Commemorated at St Sever Cemetery, Officers, B. 1. 36., Rouen, Seine-Maritime, France.

London Gazette 5th January 1915.

The undermentioned to be Second Lieutenants (on probation).

Humphrey Neville Dickinson, 3rd Battalion, Royal West Kent Regiment.

London Gazette 10th August 1915.

The undermentioned Second Lieutenants (on probation) are confirmed in their rank.

3rd Battalion, The Royal West Kent Regiment. Humphrey Neville Dickinson.

OBITUARY

Humphrey Neville Dickinson.


Son of Henry Dickinson of Harrow, was born on January 15th, 1882, and from 1895-1900 was at Harrow School, where he was a monitor. He came up to Balliol in 1900, and was a well known member of the more Conservative circles in undergraduate political life; he maintained his political interests keenly after he went down; he wrote a good deal from the Conservative standpoint on both political and religious subjects, and threw himself eagerly into the cause of Tariff Reform, taking an active part in the elections of 1906 and 1910, and acting for some time as Secretary of the Compatriots Club. But despite the intensity of his convictions, a certain diffidence or modesty prevented him from becoming a prominent figure in public life. He was a Barrister of the Inner Temple.

He was better known to the world through the novels which he wrote. The first, Things that are Caesar's, was written just after he took his degree, and dealt under a veil with the political movements in undergraduate life in which he had played a part. His next novel, Sir Guy and Lady Rannard, was an experiment in a sensational style, and was not successful. It was in Keddy, published in 1907, that his talents appeared at their best. This was a story of Oxford life, and gave a vivid and interesting picture of some aspects of that complex world, though opinions may differ, as they will differ in regard to any Oxford story, as to the real importance in the life of Oxford of the small set of men who are described in the book.

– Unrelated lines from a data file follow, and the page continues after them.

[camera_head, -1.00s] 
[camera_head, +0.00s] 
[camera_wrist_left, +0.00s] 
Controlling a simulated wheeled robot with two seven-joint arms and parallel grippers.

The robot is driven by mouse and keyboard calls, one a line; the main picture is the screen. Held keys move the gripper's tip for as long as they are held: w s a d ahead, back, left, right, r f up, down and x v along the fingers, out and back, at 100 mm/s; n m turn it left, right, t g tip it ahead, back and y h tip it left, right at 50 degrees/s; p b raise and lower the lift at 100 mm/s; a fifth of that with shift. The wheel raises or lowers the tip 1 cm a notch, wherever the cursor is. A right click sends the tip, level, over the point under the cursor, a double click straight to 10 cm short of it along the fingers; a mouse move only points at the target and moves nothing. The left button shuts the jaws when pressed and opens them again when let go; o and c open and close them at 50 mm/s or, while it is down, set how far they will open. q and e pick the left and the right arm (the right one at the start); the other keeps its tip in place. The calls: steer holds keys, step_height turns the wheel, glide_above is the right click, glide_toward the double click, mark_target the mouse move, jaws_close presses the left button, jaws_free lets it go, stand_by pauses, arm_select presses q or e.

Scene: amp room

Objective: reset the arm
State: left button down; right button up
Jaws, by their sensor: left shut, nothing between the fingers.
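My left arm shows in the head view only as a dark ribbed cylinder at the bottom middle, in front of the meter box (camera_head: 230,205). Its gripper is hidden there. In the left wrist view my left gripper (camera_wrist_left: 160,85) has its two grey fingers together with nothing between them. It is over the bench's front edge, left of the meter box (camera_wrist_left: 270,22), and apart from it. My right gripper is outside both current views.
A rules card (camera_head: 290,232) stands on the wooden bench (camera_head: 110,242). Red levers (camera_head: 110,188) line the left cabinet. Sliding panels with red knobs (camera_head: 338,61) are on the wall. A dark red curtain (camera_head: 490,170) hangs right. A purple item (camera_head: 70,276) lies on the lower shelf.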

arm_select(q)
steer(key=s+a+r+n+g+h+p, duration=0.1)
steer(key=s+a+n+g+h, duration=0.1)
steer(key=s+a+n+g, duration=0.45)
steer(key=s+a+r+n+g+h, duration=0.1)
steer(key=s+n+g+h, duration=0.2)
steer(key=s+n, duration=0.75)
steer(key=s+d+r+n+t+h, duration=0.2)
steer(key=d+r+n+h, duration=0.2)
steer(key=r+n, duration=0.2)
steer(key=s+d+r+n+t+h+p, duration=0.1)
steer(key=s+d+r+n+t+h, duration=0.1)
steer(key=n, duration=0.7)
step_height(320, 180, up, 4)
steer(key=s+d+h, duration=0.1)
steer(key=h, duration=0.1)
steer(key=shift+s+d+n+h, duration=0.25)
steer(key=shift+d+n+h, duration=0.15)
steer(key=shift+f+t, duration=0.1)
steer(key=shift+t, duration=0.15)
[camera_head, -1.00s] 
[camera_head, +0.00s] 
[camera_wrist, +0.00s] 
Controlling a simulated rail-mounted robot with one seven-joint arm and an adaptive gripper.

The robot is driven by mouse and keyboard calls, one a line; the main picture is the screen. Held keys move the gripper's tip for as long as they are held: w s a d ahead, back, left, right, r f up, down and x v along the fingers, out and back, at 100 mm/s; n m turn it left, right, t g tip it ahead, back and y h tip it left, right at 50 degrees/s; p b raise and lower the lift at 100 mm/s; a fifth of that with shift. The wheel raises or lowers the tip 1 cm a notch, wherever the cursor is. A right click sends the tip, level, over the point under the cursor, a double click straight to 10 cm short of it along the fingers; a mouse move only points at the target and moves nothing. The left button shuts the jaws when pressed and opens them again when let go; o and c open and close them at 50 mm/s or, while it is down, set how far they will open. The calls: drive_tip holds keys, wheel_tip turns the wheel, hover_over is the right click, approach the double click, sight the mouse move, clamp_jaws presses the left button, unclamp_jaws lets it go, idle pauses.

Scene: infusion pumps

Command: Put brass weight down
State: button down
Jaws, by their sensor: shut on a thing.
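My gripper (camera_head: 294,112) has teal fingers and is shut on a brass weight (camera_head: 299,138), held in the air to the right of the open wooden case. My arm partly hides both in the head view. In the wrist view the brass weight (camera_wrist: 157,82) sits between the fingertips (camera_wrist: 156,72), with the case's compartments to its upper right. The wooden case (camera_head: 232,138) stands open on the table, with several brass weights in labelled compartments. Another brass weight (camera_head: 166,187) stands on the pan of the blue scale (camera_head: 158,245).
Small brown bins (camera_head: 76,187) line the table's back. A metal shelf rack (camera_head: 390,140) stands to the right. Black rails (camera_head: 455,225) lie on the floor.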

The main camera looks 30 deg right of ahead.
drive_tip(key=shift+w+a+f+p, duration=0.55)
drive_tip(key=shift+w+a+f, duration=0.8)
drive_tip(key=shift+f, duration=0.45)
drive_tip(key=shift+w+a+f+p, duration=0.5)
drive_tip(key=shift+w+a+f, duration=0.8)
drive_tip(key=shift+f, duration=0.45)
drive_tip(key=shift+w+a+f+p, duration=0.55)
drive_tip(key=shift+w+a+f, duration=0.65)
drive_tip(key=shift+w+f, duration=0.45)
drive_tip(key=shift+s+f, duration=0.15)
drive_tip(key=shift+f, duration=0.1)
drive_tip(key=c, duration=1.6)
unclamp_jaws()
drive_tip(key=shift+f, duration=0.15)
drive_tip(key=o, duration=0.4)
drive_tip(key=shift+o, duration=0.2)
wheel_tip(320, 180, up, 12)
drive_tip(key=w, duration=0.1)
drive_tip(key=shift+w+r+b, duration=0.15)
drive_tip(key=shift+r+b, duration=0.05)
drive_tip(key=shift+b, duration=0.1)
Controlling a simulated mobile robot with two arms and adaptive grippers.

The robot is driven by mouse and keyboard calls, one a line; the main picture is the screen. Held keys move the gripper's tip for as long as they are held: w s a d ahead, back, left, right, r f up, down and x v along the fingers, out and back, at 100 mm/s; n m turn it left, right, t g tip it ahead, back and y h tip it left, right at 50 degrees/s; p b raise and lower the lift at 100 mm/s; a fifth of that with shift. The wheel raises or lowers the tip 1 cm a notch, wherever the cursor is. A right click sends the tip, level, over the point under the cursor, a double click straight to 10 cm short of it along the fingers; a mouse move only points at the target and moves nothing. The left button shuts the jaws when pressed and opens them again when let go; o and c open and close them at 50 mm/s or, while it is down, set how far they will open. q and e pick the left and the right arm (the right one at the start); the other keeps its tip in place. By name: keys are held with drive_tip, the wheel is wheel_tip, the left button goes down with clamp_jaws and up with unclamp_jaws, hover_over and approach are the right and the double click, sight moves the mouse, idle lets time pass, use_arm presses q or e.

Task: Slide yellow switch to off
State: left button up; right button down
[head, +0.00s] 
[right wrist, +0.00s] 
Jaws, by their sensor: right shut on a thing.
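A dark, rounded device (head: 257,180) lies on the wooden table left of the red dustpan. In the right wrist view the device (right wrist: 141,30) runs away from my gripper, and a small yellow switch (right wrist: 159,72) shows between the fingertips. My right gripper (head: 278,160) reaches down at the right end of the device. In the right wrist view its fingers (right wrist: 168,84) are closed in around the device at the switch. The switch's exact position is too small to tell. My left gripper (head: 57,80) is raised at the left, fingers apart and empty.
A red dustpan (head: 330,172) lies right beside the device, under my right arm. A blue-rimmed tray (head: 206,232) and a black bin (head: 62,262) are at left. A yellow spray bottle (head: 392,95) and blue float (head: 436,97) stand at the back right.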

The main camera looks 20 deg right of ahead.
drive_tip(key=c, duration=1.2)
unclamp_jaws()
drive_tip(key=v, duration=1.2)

In his last book, The Business of a Gentleman, he appears to express his own political and social ideals, and many critics think this his best work. In addition to these, a strange and imaginative little story, Thomson's Friend, was printed by his parents not long after his death.

Late in 1914 he took a commission in the 3rd (Special Reserve) Royal West Kent Regiment, and was soon afterwards attached to the staff of the G.O.C. Thames and Medway Defences at Chatham, but rejoined his Regiment in order to go to France with the 6th Battalion in August 1916. After a few comparitively quiet weeks, the regiment was sent to the Somme. While they were in the trenches just in front of the village of Guedecourt, he was very badly injured by a shell which burst close by, but continued on duty, encouraging his men for the attack which was about to begin, until all the other wounded had been attended to. He died of his wounds a week later at Rouen.